Another prong is the repeal of Section 14(b) of the National Labor Relations Act that currently permits states to have Right to Work Laws. Right now, 22 states have laws on their books that prohibit the employer from agreeing with the union that an employee has to be a member of the union or pay dues to the union in order to keep his or her job. Those Right to Work Laws would become invalid if this amendment were to be passed.
The prongs I have mentioned take the form of legislation. The fifth prong is organized labor's effort to reverse the NLRB's decision in the Register-Guard Publishing Company case. In that case, the NLRB held that an employer may prohibit employees from using a company-owned e-mail system to solicit for "non-job-related reasons" (effectively prohibiting the use of e-mail systems for union organizing). In addition, the Board in that case loosened the limitations on no-solicitation policies. This is a case that unions very much want to have reversed and I expect that, when the new labor board is fully empanelled, unions push to get it reversed.

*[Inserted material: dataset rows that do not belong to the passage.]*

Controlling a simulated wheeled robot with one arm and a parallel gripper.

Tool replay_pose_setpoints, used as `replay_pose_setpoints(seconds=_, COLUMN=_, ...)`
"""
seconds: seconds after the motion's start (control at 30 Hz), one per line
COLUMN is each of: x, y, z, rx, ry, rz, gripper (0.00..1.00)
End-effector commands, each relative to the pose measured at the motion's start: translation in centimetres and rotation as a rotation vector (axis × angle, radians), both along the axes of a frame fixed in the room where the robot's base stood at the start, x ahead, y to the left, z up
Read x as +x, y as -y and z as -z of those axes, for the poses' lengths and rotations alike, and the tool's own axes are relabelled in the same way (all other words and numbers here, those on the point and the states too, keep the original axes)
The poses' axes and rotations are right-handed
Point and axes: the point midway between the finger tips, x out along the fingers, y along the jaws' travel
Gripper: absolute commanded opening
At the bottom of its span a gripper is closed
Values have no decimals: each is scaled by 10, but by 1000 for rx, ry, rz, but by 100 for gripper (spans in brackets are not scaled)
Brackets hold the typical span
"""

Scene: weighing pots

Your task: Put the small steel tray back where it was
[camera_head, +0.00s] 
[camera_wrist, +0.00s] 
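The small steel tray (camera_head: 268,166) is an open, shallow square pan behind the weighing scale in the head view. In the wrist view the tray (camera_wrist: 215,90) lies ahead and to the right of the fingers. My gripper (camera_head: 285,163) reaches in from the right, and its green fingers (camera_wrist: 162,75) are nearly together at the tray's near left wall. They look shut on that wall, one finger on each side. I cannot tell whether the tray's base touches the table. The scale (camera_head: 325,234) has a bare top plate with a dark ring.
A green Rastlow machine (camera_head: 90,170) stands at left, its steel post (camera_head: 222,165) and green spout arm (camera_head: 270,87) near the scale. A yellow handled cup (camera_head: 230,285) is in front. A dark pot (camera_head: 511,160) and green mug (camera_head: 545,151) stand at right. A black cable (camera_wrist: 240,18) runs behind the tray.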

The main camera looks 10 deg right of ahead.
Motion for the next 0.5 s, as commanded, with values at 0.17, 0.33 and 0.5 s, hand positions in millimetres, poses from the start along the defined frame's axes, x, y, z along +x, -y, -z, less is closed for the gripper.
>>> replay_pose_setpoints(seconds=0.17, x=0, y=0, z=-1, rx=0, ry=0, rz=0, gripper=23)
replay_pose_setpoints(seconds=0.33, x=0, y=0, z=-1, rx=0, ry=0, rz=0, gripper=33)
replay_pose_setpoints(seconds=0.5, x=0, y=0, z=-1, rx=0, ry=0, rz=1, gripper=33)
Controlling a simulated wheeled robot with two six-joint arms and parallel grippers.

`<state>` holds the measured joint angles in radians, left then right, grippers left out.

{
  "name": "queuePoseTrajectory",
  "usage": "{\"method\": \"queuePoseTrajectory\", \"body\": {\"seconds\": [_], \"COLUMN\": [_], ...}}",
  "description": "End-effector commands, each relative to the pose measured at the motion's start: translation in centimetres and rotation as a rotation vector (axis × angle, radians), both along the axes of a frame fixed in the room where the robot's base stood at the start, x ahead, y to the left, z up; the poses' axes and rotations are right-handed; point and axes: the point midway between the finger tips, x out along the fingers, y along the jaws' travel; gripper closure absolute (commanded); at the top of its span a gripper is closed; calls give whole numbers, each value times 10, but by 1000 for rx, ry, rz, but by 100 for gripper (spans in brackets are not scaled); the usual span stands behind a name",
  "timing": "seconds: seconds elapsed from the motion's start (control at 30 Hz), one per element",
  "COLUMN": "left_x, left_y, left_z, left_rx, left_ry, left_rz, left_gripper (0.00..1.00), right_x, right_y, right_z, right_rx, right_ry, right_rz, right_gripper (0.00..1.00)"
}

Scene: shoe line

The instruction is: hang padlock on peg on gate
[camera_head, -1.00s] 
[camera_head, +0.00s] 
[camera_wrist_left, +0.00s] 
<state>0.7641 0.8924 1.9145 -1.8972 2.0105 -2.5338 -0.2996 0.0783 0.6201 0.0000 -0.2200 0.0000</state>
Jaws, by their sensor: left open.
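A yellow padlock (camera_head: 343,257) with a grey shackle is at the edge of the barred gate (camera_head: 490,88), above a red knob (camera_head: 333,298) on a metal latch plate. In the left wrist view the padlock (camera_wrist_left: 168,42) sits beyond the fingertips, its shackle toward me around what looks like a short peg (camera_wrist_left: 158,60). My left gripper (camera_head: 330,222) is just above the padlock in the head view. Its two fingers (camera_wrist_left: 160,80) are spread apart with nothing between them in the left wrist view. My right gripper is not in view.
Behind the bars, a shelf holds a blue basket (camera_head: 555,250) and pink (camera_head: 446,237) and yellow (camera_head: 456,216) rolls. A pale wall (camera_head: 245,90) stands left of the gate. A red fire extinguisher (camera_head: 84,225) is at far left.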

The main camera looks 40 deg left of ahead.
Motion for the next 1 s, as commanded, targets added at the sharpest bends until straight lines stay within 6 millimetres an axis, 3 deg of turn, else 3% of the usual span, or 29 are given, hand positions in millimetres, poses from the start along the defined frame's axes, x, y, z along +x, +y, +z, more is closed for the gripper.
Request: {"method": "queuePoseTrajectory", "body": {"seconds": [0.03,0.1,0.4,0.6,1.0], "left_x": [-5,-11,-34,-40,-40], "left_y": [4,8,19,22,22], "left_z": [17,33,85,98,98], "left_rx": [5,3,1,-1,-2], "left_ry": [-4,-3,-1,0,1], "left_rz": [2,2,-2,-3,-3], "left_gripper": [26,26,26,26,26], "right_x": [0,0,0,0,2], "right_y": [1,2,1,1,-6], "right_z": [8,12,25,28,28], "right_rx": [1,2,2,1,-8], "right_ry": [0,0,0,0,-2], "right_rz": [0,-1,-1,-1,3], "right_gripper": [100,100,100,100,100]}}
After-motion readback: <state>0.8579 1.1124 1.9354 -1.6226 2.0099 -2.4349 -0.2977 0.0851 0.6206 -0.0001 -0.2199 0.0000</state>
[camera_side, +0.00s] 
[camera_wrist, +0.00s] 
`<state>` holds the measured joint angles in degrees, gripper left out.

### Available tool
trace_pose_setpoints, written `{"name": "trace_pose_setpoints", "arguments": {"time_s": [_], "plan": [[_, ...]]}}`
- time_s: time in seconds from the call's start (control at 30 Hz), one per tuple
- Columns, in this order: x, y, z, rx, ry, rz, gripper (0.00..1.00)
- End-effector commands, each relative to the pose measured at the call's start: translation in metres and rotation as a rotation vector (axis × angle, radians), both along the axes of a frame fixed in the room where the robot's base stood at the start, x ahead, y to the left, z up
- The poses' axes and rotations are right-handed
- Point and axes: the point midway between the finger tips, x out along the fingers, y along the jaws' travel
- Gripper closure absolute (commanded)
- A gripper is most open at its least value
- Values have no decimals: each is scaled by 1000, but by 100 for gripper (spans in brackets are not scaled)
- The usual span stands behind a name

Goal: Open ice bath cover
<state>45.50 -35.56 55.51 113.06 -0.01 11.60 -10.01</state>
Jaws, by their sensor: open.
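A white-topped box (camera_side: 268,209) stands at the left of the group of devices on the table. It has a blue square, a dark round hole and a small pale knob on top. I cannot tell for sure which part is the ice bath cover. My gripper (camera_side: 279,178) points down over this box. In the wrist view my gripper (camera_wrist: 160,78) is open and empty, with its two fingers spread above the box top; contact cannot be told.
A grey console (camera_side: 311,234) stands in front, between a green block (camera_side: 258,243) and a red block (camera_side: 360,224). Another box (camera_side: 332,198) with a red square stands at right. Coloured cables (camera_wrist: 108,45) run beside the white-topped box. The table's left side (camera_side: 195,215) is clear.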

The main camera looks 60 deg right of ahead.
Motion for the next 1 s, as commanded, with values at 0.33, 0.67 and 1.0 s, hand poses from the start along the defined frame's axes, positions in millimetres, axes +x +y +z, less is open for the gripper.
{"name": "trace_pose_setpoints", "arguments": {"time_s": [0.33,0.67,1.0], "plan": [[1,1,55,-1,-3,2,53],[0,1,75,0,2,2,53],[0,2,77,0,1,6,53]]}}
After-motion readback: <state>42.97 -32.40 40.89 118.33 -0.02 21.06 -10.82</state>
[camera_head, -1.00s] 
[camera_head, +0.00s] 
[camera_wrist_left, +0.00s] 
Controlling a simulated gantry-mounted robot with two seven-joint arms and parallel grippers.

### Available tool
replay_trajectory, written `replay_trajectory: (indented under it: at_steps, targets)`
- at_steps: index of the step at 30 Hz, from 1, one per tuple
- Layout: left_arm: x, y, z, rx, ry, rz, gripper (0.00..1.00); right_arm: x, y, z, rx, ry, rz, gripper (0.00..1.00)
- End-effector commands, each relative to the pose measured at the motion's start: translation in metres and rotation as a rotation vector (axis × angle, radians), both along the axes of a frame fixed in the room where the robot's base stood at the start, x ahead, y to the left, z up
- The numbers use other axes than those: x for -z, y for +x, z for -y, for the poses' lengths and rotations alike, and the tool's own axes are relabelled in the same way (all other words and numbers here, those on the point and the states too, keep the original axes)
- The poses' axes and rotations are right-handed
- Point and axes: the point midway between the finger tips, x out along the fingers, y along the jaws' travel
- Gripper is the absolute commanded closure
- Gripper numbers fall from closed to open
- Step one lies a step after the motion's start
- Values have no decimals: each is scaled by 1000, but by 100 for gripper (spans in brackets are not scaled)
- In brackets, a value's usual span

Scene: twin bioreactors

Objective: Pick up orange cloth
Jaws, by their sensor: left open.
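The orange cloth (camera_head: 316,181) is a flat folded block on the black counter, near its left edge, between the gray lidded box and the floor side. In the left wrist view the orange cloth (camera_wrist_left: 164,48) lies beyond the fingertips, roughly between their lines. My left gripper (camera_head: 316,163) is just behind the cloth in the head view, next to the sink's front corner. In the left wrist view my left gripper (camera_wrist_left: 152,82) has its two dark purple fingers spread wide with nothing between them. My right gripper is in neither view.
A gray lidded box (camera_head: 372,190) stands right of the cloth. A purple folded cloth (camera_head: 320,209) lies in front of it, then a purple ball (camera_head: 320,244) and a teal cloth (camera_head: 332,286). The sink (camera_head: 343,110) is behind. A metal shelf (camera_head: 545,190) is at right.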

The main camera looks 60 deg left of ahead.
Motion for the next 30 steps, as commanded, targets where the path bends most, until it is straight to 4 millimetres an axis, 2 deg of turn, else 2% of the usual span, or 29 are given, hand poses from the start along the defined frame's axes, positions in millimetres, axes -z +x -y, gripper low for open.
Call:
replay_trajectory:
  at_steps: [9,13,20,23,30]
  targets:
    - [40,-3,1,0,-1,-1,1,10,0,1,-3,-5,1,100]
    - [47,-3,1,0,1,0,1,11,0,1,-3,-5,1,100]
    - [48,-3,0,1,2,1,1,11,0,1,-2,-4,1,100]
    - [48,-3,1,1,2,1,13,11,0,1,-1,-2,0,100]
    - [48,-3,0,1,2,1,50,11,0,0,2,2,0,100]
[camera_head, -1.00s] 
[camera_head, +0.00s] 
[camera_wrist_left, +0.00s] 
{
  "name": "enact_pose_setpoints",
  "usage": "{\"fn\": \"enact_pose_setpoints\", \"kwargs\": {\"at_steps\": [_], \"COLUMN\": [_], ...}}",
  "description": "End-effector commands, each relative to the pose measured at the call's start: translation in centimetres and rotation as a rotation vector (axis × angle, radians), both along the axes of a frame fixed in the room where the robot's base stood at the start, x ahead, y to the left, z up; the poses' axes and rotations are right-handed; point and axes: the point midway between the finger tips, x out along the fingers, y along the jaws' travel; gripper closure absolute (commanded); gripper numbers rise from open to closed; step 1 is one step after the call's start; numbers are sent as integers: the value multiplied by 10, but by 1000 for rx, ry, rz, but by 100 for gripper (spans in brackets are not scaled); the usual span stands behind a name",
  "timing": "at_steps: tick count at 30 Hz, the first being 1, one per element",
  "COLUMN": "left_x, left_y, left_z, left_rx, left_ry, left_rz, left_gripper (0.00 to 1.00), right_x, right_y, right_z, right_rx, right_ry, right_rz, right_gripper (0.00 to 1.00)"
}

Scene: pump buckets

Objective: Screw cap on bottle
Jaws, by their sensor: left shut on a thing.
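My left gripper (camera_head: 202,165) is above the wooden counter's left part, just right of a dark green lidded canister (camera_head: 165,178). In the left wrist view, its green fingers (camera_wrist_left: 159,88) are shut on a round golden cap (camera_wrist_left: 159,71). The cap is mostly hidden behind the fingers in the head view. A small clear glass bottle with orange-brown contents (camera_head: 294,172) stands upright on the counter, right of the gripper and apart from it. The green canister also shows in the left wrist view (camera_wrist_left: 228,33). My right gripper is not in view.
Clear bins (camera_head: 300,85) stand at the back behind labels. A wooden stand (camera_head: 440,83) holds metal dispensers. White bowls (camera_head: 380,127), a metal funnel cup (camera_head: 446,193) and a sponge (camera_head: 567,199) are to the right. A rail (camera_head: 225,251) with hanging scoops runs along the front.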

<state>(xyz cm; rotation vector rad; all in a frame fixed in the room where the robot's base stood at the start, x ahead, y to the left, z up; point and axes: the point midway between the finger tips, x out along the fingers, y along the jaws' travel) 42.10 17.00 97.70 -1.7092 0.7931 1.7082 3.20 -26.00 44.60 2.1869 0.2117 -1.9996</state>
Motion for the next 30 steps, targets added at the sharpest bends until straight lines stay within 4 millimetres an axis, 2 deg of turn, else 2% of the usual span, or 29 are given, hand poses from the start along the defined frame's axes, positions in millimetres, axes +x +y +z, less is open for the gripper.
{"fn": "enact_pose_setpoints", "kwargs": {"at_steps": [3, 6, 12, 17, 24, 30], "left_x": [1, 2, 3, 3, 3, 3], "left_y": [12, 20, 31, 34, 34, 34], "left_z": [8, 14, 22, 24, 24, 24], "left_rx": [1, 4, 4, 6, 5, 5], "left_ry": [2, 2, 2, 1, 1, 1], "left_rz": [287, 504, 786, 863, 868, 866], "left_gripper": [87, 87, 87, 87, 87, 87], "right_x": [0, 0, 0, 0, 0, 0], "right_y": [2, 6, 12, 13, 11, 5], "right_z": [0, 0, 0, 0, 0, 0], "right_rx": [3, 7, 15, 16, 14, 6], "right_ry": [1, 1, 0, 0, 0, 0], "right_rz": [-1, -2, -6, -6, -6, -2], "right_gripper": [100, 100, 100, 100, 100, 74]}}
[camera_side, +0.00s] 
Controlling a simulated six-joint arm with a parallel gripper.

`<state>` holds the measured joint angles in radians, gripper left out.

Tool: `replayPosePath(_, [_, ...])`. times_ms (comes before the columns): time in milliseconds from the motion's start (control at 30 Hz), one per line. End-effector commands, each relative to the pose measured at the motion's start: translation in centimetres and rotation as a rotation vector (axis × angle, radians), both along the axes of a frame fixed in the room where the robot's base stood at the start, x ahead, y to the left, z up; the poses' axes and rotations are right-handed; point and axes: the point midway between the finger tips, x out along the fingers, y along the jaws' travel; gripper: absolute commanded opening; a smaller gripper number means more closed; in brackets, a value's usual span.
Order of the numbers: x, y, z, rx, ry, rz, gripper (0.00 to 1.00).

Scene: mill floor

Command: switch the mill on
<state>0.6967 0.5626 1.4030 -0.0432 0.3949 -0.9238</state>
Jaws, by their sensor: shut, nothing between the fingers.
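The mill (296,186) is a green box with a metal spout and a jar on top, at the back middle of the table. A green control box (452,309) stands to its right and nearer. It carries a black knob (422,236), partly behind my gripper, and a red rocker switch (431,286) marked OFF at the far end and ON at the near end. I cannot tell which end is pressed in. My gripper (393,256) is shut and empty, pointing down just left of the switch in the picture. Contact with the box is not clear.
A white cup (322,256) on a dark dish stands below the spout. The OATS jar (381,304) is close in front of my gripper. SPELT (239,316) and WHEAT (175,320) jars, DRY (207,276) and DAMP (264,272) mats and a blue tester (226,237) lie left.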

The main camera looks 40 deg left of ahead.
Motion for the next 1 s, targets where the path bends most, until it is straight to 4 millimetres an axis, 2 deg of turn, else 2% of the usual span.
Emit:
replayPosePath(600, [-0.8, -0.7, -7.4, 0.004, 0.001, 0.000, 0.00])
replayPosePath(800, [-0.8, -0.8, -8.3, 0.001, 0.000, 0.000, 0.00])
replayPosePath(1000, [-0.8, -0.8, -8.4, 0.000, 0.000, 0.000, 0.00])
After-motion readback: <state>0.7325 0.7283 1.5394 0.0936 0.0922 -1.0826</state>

Editor: Based on your experience, do you think that if the union strategies that you outlined are successful, they could deter recovery by virtue of making the U.S. generally less attractive to foreign companies as a business location?
Redeker: This constantly comes up when a company is looking at business locations. Any company that does not have to be in any particular location is going to try to find a place where it can develop its business and control its costs in a way that will make it successful.